Published On: Mon, Jul 29th, 2013
Sejarah Masjid Quba Bebesen Aceh Tengah
Akibat Gempa pada 2 Juli 2013 lalu, beberapa dinding masjid Quba mengalami retak. Berikut Sejarah Singkat Masjid Quba, Bebesen, Aceh Tengah, Sebagaimana yang ditulis dalam buku Masjid Bersejarah di Nanggroe Aceh Jilid 1, 2009, dikeluarkan oleh Kemenag Aceh.

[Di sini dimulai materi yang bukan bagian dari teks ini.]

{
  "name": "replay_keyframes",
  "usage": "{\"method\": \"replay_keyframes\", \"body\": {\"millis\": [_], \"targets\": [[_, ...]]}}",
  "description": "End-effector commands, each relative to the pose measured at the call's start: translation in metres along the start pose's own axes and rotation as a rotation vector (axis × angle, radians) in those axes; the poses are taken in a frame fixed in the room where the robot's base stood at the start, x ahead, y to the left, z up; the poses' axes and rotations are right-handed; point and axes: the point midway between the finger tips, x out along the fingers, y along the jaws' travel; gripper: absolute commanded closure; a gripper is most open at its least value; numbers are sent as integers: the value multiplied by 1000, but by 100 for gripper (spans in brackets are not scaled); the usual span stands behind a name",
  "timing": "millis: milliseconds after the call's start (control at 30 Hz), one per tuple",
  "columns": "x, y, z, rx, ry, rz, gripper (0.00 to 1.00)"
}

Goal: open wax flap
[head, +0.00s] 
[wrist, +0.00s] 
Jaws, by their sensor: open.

Sejarah Ringkas Masjid Quba – Bebesen
Bebesen adalah sebuah kejurun (wilayah) yang muncul setelah Kerajaan Aceh menetapkan empat kejurun di Gayo, yaitu Kejurun Bukit, Siah Utama, Linge dan Gayo Lues, (Snouck Hurgronje, 1996: 107). Diriwayatkan bahwa pihak Batak Karo 27 berperang melawan Kejurun Bukit. Pihak Batak Karo 27 memperoleh kemenangan, dan setelah perdamaian Kejurun Bukit terpaksa dipindahkan ke Kampung Kebayakan. Setelah Batak Karo 27 menguasai Bebesen, diangkatlah Lebe Kader (pemimpin pasukan Batak Karo 27) sebagai Raja Cik Bebesen. Raja Cik Bebesen tidak memperoleh pengukuhan resmi dari Sultan Aceh, tapi ia telah memerintah dengan tanpa halangan dari Sultan Aceh. (H. M. Gayo, 1983: 51).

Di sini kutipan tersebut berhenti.